Looking sleeker, fitter and more confident than she had in 2002, this was a promising start and with her hair wafting in wind from a fan perched at the front of the stage Debbie danced and strutted around for most of the gig. The slack performance of yesteryear was gone, the band were much tighter and Clem Burke’s stick aerobatics at end of each song made sure any curse was well and truly lifted.
As expected, the set list included many of their old hits; Dreaming, Hanging On The Telephone, Accidents Never Happen, Heart of Glass, Maria, but it was disappointing to hear that they had been re-arranged into a lower key to try to avoid any embarrassment with any high notes, although not always with success, and on Sunday Girl the pace was slowed so much that Debbie was practically talking. Perhaps age has taken its toll on her after all?
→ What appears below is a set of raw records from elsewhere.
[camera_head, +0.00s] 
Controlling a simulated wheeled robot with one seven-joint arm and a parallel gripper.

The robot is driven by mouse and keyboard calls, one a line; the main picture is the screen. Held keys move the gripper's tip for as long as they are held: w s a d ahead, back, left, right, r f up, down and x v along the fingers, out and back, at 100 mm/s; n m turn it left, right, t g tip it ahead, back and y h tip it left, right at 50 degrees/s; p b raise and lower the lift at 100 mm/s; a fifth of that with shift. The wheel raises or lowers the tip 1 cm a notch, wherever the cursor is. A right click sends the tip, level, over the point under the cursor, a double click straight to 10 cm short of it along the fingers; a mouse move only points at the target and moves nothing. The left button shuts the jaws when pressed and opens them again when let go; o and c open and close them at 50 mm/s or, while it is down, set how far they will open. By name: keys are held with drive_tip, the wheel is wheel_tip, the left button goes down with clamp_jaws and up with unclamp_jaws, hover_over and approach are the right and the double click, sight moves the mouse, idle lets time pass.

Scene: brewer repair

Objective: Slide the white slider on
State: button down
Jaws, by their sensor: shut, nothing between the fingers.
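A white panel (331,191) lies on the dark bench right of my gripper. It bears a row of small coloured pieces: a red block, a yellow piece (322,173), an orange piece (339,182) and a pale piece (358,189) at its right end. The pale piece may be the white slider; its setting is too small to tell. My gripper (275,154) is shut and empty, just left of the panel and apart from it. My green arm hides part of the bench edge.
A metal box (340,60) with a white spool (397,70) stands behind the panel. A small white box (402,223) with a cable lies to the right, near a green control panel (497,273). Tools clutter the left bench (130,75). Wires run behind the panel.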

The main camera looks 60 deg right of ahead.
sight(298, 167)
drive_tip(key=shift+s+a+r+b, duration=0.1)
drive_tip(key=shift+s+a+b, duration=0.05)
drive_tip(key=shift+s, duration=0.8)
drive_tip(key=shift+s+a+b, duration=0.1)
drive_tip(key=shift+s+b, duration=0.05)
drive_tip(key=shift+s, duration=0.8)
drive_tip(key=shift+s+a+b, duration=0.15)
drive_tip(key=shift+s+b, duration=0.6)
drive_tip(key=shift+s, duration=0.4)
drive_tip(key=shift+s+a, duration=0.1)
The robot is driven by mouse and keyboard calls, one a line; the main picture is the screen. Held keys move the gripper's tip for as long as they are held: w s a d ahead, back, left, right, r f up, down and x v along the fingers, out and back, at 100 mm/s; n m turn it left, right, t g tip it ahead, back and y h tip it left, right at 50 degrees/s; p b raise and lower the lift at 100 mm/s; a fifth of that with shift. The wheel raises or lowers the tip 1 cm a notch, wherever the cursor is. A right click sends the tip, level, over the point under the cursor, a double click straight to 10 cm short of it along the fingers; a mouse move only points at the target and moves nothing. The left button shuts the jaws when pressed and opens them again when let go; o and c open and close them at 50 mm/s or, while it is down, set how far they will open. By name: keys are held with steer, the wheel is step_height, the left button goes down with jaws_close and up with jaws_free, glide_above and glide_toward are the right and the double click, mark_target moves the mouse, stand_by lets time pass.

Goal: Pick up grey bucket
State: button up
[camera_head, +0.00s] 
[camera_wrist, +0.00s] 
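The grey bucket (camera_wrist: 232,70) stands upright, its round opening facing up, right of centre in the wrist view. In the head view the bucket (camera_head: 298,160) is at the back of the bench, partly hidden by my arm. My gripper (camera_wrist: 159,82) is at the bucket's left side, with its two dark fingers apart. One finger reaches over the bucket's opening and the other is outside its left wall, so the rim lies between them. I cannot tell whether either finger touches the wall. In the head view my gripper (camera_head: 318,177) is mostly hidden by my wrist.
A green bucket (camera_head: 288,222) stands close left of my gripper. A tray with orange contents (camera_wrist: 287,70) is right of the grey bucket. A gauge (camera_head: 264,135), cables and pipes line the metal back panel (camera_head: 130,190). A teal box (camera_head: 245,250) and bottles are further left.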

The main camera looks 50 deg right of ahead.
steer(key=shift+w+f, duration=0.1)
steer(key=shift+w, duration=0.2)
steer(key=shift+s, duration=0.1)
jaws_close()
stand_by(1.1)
Noticeably better vocals were present on the tracks from the new album which had clearly been written for a post millennium Debbie; the current single Good Boys, Hello Joe (which was written about the late Joey Ramone), The Tingler, Rules For The Living, End To End, are all trademark Blondie songs brought bang smack up to date.
Blondie still rock! If it hadn’t been for the re-arrangement of the early Blondie hits, you could have been forgiven for thinking that the clock had been turned back to the early ’80s. Perhaps The Curse of Blondie will turn out to be their good luck charm.